Surprisingly, in view of the gloom enveloping the Unionists at Westminster, the meeting opened very convivially. ‘We assembled at eleven, a thoroughly good-humoured crowd’ Lord Crawford, a coalition minister and former Chief Whip, recorded in his brilliant diary. ‘We were just about to begin when a waitress advanced with two immense brandies and soda to lubricate Chamberlain and F.E. Much cheering and a good deal of merriment’.

The little-known Stanley Baldwin, a recent Cabinet appointment, made the decisive speech—‘ gulping and hiccoughing’, according to Crawford—which put into effective words what so many felt: that Lloyd George was a malign, dynamic force, from whom Unionists must dissociate themselves. The coalition’s death knell was sounded by Chamberlain’s predecessor as Unionist leader, Andrew Bonar Law, who after much agonising had brought himself out of retirement, his face ‘ worn with distress’, in Crawford’s account. ‘After his speech’, Crawford continued, ‘the issue was unmistakable and he was hailed as Leader of the Party’.

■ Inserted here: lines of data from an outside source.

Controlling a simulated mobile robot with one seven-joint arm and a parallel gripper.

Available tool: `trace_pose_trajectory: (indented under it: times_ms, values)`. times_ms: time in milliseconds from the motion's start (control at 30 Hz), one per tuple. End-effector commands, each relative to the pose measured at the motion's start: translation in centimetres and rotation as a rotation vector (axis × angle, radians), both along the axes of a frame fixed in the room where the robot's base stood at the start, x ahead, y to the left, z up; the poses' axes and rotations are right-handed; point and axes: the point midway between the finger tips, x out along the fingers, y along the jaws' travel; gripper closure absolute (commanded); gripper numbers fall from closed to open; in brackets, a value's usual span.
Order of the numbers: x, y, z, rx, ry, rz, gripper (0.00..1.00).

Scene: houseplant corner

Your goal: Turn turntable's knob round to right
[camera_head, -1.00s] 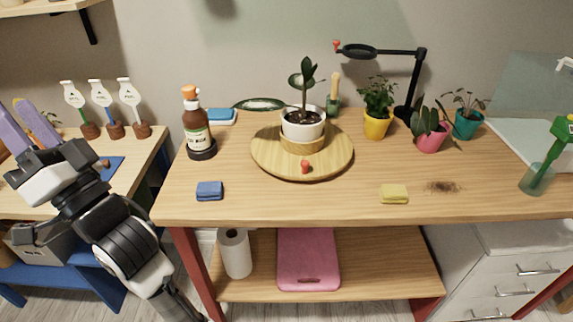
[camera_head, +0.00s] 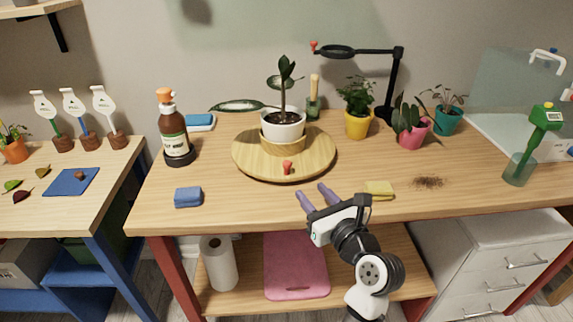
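The round wooden turntable (camera_head: 248,163) lies on the wooden table. Its red knob (camera_head: 287,167) stands on the front part of the disc, a little right of the middle. A white pot (camera_head: 283,127) with a leafy plant sits on a wooden block at the turntable's centre. My gripper (camera_head: 314,195) is above the table's front part, in front of and to the right of the knob. Its two purple fingers are apart with nothing between them, pointing away towards the turntable. It appears clear of the knob.
A yellow sponge (camera_head: 379,190) lies just right of my gripper, near spilled soil (camera_head: 428,182). A blue sponge (camera_head: 188,197) and a brown bottle (camera_head: 172,135) stand to the left. Potted plants and a black lamp (camera_head: 394,85) stand behind right. The table front between the sponges is mostly clear.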

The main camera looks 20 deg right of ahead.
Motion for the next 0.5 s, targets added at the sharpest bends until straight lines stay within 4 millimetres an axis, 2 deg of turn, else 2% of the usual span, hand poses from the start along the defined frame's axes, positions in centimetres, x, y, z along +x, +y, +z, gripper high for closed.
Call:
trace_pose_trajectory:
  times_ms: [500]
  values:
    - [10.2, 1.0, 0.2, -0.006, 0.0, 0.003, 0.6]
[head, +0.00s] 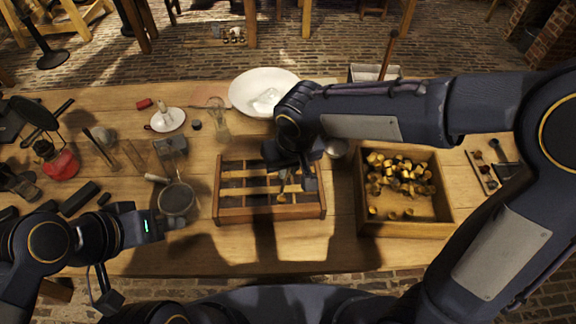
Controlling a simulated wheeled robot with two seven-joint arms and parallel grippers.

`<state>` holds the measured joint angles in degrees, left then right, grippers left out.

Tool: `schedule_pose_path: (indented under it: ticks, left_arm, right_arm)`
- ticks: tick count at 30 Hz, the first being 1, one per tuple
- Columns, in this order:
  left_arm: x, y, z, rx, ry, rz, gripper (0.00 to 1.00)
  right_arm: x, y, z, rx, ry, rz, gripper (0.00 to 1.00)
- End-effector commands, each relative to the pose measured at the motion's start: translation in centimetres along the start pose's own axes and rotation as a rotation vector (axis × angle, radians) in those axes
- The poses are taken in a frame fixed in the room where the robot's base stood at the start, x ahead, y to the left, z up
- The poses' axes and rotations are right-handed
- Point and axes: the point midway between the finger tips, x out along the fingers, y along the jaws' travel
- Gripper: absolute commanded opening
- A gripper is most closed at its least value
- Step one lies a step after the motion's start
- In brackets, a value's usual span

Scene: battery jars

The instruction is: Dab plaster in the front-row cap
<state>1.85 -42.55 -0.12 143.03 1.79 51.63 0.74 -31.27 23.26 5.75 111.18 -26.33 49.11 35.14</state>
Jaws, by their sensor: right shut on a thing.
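A wooden slatted rack (270,214) stands at the table's middle, with dark slots between its rails. My right gripper (296,178) is over its right part, pointing down, shut on a slender tan tool (284,181). The tool's lower end is near the front row; I cannot tell whether it touches anything. A small tan piece, perhaps a cap (281,198), shows just below it. The gripper and its shadow hide much of the rack's right side. My left gripper (178,224) is low beside a round grey pan (176,200) with a handle; its jaw opening is unclear.
A wooden box (404,230) of brass pieces stands right of the rack. A white dish (262,92) lies behind it. The table front below the rack is clear.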

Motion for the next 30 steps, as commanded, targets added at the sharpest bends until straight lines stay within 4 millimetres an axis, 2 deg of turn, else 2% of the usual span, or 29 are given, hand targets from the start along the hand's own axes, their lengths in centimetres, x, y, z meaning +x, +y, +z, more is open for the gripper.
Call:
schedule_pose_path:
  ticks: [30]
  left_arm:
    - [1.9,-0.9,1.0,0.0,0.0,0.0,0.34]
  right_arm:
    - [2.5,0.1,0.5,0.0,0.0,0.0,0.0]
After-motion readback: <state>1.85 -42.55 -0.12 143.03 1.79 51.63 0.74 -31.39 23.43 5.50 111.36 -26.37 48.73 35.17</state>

Chamberlain insisted on a vote which he lost by a margin of a hundred. His abject failure, guaranteed by a misjudged speech---‘very rigid and unbending, needlessly so’, in Crawford’s words-- at the meeting, put an end to a Unionist Party crisis which, unresolved, would have sent the Party into a general election in a deeply divided state with disastrous consequences. Sir George Younger, Unionist Party Chairman, said Chamberlain ‘thoroughly deserved the defeat he has sustained’.

The Outcome

Chamberlain inevitably brought Lloyd George down with him. Bonar Law, whose retirement in 1921 had opened the door for Chamberlain, resumed the Unionist leadership and led the Party to a large majority at a snap election in November 1922. But the future belonged to the unexpected star of the Carlton Club meeting, Stanley Baldwin. Within two years, he established a Tory ascendancy in British politics which lasted eighteen years and would have continued longer but for the Second World War which turned Churchill from a political exile into the prime minister of another coalition.